Los sueños son una palanca excelente para promover el mantenimiento del rescoldo generado por la hoguera a la que fueron echadas las rutinas sin previo aviso. Además, al jugar con el espacio y con el tiempo donde no hay reglas a la hora de la puesta en escena, los sueños representan pasajes más complejos imposibilitando interpretaciones únicas y, por supuesto, huyendo de explicaciones evidentes. Hay personas que dicen que no sueñan nunca, otras que lo olvidan al poco de despertarse, pero de ellas un pequeño grupo escribe el contenido del sueño con algún tipo de detalle. Muy pocos recuerdan lo soñado durante mucho tiempo. Pero en todas las circunstancias esa actividad cerebral se enseñorea de la gente mientras duerme.

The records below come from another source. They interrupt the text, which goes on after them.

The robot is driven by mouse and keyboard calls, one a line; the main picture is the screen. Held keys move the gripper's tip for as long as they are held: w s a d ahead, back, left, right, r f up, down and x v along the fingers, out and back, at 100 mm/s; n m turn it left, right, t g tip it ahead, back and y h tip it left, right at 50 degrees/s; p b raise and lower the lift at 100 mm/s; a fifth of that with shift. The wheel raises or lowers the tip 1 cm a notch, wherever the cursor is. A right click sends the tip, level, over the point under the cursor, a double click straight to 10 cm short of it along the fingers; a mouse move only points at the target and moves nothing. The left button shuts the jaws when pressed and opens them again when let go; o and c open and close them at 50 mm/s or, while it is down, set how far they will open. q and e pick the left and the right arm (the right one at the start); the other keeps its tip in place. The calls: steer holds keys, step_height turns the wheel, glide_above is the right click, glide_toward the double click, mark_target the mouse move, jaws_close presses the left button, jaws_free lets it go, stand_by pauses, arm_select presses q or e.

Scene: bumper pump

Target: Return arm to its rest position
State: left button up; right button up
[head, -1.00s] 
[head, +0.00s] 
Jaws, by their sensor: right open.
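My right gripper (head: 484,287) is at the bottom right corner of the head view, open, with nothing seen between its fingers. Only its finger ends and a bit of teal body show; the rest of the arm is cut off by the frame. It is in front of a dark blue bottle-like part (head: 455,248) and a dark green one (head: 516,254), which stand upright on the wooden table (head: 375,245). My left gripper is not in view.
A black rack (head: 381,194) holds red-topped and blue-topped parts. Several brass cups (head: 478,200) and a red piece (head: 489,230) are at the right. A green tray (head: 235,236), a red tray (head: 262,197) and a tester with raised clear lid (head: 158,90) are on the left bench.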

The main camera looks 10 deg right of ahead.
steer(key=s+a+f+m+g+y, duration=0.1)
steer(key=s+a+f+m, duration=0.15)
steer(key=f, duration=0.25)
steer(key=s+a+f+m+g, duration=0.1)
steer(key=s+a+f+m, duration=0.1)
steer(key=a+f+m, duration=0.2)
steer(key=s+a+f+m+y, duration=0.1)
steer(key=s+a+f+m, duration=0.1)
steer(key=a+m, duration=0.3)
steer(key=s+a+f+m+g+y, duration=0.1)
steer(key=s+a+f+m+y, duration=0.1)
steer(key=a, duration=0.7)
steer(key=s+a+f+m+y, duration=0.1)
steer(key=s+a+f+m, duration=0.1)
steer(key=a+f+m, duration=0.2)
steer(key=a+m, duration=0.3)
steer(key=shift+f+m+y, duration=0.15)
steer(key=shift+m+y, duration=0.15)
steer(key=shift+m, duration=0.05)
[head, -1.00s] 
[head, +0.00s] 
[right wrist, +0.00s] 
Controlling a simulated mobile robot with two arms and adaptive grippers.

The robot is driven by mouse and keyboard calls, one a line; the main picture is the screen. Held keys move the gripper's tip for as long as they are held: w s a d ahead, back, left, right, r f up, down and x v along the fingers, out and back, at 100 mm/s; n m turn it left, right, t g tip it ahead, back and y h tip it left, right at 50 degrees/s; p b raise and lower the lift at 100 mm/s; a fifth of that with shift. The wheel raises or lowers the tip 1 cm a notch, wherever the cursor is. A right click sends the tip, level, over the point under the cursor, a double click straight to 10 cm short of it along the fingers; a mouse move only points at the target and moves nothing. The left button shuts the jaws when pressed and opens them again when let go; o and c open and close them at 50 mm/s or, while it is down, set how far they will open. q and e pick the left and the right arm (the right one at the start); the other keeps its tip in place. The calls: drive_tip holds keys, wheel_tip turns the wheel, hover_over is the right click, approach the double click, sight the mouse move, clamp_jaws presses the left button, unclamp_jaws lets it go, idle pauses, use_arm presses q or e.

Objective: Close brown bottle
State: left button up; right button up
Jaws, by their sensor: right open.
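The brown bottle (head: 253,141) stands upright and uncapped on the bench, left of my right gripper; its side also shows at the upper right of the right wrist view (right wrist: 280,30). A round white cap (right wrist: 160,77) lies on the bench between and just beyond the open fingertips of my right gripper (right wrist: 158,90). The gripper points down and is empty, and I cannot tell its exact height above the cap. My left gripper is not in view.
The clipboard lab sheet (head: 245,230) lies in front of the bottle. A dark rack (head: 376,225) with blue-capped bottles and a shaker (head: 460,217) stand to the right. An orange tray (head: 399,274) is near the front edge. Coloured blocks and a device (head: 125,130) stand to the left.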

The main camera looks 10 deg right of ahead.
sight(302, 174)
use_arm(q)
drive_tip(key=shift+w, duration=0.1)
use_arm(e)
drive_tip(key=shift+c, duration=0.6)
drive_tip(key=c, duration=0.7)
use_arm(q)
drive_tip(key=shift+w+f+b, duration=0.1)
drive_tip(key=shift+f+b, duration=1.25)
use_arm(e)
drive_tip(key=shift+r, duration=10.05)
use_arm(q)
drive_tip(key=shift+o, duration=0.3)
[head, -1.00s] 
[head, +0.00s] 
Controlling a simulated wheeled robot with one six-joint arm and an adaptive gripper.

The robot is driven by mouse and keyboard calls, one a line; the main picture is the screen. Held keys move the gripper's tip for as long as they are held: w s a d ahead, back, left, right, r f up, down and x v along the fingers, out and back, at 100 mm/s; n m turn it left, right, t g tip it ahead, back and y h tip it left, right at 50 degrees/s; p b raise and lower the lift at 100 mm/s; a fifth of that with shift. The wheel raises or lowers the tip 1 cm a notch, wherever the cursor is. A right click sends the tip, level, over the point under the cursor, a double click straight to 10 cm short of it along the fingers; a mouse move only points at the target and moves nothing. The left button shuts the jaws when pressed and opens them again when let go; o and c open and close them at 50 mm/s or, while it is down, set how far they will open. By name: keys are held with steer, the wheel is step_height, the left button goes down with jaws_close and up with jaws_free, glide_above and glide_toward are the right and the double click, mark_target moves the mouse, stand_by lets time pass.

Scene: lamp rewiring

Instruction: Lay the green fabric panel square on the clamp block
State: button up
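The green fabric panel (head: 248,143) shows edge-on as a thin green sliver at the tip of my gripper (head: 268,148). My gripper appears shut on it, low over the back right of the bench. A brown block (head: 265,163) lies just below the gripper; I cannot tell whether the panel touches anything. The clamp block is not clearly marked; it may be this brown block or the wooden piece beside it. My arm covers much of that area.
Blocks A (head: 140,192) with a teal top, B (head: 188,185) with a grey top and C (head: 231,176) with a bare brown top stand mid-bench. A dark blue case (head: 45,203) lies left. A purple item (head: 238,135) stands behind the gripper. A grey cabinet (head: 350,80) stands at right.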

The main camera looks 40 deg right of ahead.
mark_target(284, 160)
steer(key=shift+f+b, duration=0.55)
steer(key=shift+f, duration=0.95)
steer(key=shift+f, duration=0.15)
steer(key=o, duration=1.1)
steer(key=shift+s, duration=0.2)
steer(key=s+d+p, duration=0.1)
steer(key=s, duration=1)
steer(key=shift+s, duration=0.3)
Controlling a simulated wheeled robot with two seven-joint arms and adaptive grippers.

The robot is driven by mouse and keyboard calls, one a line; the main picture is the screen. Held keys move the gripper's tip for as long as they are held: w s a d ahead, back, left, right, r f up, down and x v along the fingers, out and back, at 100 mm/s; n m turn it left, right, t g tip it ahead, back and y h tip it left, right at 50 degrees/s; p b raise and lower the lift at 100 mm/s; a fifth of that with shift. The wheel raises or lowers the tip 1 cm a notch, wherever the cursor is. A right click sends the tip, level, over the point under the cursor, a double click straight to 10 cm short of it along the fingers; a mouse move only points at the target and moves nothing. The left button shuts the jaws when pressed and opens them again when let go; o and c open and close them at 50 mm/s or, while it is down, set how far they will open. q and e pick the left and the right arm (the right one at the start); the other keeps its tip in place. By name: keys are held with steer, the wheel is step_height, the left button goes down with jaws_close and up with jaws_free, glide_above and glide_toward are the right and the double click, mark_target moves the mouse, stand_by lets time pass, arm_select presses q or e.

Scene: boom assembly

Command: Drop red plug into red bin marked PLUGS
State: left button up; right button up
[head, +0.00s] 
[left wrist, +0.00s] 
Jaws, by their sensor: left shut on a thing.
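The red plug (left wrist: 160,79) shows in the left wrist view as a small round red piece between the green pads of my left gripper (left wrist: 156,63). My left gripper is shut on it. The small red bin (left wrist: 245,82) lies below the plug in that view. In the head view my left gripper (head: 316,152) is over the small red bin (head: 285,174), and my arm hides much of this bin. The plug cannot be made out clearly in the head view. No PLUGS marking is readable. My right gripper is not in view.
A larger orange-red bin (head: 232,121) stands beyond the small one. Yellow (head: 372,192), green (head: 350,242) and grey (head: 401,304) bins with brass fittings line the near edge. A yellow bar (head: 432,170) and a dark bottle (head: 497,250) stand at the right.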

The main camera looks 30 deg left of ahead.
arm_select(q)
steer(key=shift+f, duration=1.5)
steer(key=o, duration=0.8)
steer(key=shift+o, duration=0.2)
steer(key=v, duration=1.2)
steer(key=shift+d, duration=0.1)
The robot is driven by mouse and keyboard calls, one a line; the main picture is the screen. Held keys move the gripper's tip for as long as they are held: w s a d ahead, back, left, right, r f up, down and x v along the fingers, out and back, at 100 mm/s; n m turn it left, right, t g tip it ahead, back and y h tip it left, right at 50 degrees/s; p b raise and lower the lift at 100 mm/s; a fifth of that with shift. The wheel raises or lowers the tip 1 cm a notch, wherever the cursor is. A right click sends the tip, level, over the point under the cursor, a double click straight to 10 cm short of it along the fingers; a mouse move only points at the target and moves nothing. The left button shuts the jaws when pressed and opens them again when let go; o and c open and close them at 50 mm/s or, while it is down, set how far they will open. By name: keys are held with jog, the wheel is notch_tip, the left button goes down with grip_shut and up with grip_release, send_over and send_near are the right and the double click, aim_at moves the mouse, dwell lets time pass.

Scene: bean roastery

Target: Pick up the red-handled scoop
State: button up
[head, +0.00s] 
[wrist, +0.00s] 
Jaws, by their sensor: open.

Si, como dice Borges, “los lugares se llevan, los lugares están en uno”, quienes hacen a gala atesorar un gran número de viajes han capturado una cantidad equivalente o, seguramente, superior de sitios que permanecen en alguna parte de sus recuerdos. Espacios donde se ubicó la belleza o el miedo, la serenidad o el frío, la soledad o el desencanto, la alegría o el fracaso, la plenitud o el aburrimiento. Todo un bagaje que por el confinamiento no pudo seguir expandiéndose ni contrastándose con experiencias nuevas quedando relegado a un rincón en la penumbra de los largos días sinsentido. La ciudad a la que tantas veces se volvió compite con la que solo se visitó una vez.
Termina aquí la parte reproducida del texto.